→ **Set exercise**:
Repeat only the lines from the one holding "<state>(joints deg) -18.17" down to the last line of the listing below, including both of those lines.
#### Data provided ####
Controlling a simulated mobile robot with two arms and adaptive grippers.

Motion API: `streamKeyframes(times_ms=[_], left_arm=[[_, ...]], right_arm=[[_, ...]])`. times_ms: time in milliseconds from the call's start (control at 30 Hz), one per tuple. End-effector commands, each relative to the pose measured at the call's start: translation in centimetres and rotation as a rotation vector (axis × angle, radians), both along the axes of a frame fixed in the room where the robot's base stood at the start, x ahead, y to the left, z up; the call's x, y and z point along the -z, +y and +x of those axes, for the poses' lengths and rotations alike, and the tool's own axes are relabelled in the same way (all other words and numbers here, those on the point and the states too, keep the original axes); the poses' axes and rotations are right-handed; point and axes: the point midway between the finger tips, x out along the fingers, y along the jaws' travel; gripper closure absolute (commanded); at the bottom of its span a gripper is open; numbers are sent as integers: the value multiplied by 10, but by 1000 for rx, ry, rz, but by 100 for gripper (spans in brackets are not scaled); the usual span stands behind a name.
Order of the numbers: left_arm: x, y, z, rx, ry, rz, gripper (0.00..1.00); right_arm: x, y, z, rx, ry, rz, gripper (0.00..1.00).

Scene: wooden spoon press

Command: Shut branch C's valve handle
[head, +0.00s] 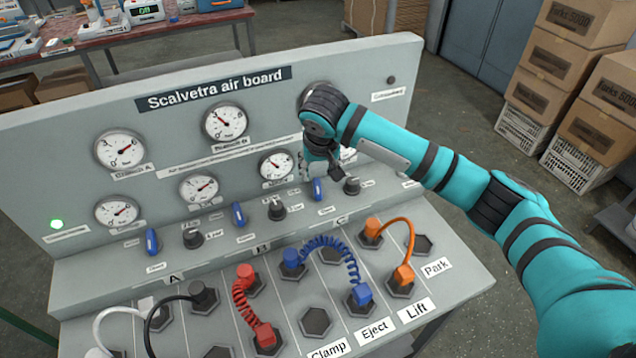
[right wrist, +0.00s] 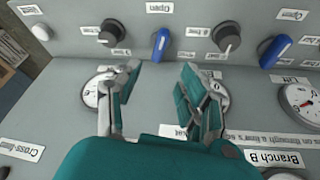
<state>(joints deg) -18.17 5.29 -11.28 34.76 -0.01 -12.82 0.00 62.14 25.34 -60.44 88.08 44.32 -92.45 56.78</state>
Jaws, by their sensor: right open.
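Branch C's blue valve handle (head: 318,189) is the rightmost of the three blue handles on the sloping grey panel, and it points along the slope. In the right wrist view the handle (right wrist: 160,44) shows beyond and between the fingertips, its long side upright in the picture. My right gripper (head: 323,170) comes down over branch C's gauges in the head view. In the right wrist view the gripper (right wrist: 160,67) is open, with one finger on each side of the handle's line and no visible contact. My left gripper is not in view.
Dark knobs (head: 352,186) and (head: 277,210) flank the handle; branch B's blue handle (head: 239,214) is farther left. Several gauges (head: 276,165) line the upright face. Coloured hoses (head: 325,242) arch over the lower deck.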

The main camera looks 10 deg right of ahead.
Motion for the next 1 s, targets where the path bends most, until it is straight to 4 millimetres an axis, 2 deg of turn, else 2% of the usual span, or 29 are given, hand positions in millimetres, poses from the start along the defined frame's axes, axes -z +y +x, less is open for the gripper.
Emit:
####
→ **Expected answer**:
<state>(joints deg) -18.17 5.29 -11.28 34.76 -0.01 -12.82 0.00 62.14 25.34 -60.44 88.08 44.32 -92.45 56.78</state>
Jaws, by their sensor: right open.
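Branch C's blue valve handle (head: 318,189) is the rightmost of the three blue handles on the sloping grey panel, and it points along the slope. In the right wrist view the handle (right wrist: 160,44) shows beyond and between the fingertips, its long side upright in the picture. My right gripper (head: 323,170) comes down over branch C's gauges in the head view. In the right wrist view the gripper (right wrist: 160,67) is open, with one finger on each side of the handle's line and no visible contact. My left gripper is not in view.
Dark knobs (head: 352,186) and (head: 277,210) flank the handle; branch B's blue handle (head: 239,214) is farther left. Several gauges (head: 276,165) line the upright face. Coloured hoses (head: 325,242) arch over the lower deck.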

The main camera looks 10 deg right of ahead.
Motion for the next 1 s, targets where the path bends most, until it is straight to 4 millimetres an axis, 2 deg of turn, else 2% of the usual span, or 29 are given, hand positions in millimetres, poses from the start along the defined frame's axes, axes -z +y +x, less is open for the gripper.
Emit:

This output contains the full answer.